7. Pukul Sapu – Maluku
Tradisi ini terbilang cukup ekstrim bagi sebagian besar masyarakat awam. 'Pukul Sapu' ini dilakukan oleh pemuda yang terbagi menjadi dua kelompok, merah dan putih. Kelompok ini berisikan 20 anggota yang memegang sapu lidi dengan panjang 1,5 meter. Bagian tubuh yang bisa dipukul terbatas dari bagian dada hingga perut. Dalam pertarungan dua kelompok ini, tidak sedikit yang mengalami memar dan luka. Setelah selesai, para pemuda itu dioleskan minyak tradisional yang dikenal mujarab.
Dilansir dari Gatra.com, tradisi ini dicetuskan oleh Imam Tuni yang berhasil mendirikan masjid pada 7 syawal dengan bantuan mengoleskan minyak Mamala pada kayu masjid.

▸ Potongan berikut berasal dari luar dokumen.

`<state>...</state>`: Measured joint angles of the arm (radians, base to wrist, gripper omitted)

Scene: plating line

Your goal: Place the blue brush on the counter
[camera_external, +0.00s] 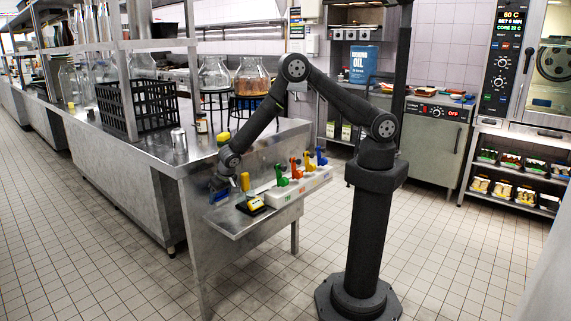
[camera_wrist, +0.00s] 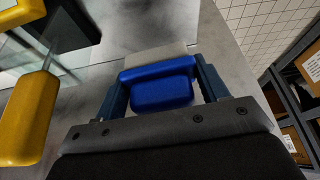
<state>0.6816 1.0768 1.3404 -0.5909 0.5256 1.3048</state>
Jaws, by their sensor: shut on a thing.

Ungkapan rasa syukur kepada Tuhan dan kemujaraban minyak itulah disimbolkan dengan menggelar tradisi Maluku Tengah ini. Jika kamu tertarik menyaksikan langsung tradisi Pukul Sapu ini, bisa mengunjungi Desa Morella dan Mamala tiap 7 Syawal.
Artikel Bermanfaat dan Menghibur Lainnya
“
“Artikel ini merupakan kiriman dari pembaca hipwee, isi artikel sepenuhnya merupakan tanggung jawab pengirim.”
”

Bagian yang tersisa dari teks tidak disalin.